Controlled burn turned 'zombie fire' near Saskatoon
CBC
A controlled burn got out of hand this week near Saskatoon in an apparent "zombie fire."
These kinds of fires happen when a fire is deemed inactive over the winter time but is actually still burning under the snow.
Mike Given, fire chief of the Delisle and District Fire Department, was on scene Tuesday fighting the fire near Highway 60, southwest of Saskatoon.
He said this fire was a controlled burn for a tree line, which happened in November.
"It's not something that happens often, but it is something that happens," he said.

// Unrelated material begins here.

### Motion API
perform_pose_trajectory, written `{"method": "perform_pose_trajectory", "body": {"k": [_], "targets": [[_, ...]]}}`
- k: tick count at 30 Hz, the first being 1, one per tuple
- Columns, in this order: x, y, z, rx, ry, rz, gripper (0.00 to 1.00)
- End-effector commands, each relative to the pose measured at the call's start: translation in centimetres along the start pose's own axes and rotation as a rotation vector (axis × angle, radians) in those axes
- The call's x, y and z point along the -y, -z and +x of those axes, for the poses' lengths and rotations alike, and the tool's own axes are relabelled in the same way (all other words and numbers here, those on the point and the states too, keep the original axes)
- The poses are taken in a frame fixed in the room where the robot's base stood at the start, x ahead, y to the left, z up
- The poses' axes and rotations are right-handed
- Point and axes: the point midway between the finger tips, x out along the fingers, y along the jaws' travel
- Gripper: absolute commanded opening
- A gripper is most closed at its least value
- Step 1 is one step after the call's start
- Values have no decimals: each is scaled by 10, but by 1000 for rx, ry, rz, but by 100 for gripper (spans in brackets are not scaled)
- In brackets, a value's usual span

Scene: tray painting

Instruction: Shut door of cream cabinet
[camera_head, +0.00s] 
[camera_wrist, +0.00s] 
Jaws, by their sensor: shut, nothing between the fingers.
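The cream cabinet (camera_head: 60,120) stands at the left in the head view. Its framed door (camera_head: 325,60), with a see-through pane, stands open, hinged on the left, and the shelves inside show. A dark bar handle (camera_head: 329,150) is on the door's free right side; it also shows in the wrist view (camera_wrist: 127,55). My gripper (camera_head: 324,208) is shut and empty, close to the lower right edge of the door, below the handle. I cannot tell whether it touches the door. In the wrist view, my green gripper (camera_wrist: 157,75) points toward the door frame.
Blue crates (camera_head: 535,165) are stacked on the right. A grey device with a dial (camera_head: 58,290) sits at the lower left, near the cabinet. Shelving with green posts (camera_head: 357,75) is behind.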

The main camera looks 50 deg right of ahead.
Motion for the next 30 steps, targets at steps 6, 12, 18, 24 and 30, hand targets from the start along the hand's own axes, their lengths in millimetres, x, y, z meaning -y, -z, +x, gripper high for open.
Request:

He explained after the snow falls, a "little oven" can be created underneath the snow where it will feed off any oxygen and dry organic material surrounding it.
"It can live the entire winter underneath that pile, so as spring comes along and [the] snow melts and the winds pick up, the heat picks up," Given said. "On the outside, the ground starts moving, as it does here in the province, it moves a little bit up and down and it catches a little bit of that oxygen."
"It can relight all by itself, it can sit there for four or five months and it'll rekindle."
He said the embers can also lay dormant in dead roots underground and it can migrate from the original pile and pop up in a new location.
The fire was reported on Tuesday and Given and his team were out all day fighting the zombie fire.
The Saskatoon Fire Department said the flames consumed a trailer and potentially a few vehicles.
"The only way that I believe you'd be able to mitigate something like this is you'd have to get in there with a track hoe, bobcats, something like that, and dig that all up and turn it over," Given said.
There was another fire on Monday near Saskatoon that was classified as an uncontrolled fire that was once controlled, but there is no confirmation it was a "zombie fire."
Monday's fire happened several kilometres from the Beaver Creek Conservation area and the Meewasin Valley Authority said it doesn't do controlled burns. Instead, it does something called prescribed burns.